= Task goal =
With the pictures left out, copy the listing below exactly.
(begin)
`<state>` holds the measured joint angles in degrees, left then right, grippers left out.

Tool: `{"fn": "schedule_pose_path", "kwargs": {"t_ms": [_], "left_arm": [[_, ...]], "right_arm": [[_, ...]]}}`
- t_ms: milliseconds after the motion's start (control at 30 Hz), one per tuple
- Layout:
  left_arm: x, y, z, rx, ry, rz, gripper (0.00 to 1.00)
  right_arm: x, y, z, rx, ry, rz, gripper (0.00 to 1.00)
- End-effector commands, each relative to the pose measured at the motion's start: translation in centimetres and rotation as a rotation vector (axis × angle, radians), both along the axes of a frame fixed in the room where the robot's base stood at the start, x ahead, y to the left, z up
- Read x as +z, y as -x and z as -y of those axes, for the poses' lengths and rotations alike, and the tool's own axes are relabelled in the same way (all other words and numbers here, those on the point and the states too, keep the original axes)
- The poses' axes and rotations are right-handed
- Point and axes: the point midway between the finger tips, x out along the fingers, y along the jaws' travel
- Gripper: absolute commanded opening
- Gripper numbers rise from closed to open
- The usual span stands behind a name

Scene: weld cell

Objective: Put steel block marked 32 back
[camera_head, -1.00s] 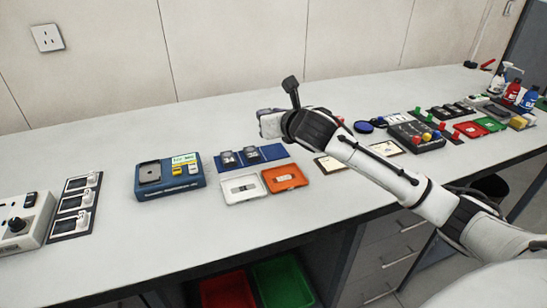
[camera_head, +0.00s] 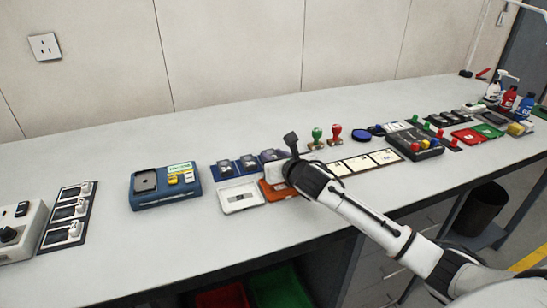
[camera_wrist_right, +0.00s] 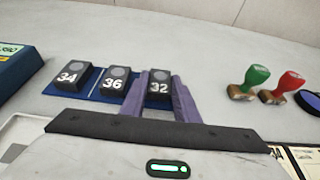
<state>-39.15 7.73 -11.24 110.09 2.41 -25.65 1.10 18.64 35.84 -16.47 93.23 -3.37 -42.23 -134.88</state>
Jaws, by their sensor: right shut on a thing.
(end)
= Right answer =
`<state>` holds the measured joint angles in degrees, left then right, grippers left out.

Tool: `{"fn": "schedule_pose_path", "kwargs": {"t_ms": [_], "left_arm": [[_, ...]], "right_arm": [[_, ...]]}}`
- t_ms: milliseconds after the motion's start (control at 30 Hz), one per tuple
- Layout:
  left_arm: x, y, z, rx, ry, rz, gripper (0.00 to 1.00)
  right_arm: x, y, z, rx, ry, rz, gripper (0.00 to 1.00)
- End-effector commands, each relative to the pose measured at the motion's start: translation in centimetres and rotation as a rotation vector (axis × angle, radians), both along the axes of a frame fixed in the room where the robot's base stood at the start, x ahead, y to the left, z up
- Read x as +z, y as -x and z as -y of those axes, for the poses' lengths and rotations alike, and the tool's own axes are relabelled in the same way (all other words and numbers here, those on the point and the states too, keep the original axes)
- The poses' axes and rotations are right-handed
- Point and axes: the point midway between the finger tips, x out along the fingers, y along the jaws' travel
- Gripper: absolute commanded opening
- Gripper numbers rise from closed to open
- The usual span stands behind a name

Scene: weld cell

Objective: Put steel block marked 32 back
[camera_head, -1.00s] 
[camera_head, +0.00s] 
[camera_wrist_right, +0.00s] 
<state>-39.15 7.73 -11.24 110.09 2.41 -25.65 1.10 18.64 35.84 -16.47 93.23 -3.37 -42.23 -134.88</state>
Jaws, by their sensor: right shut on a thing.

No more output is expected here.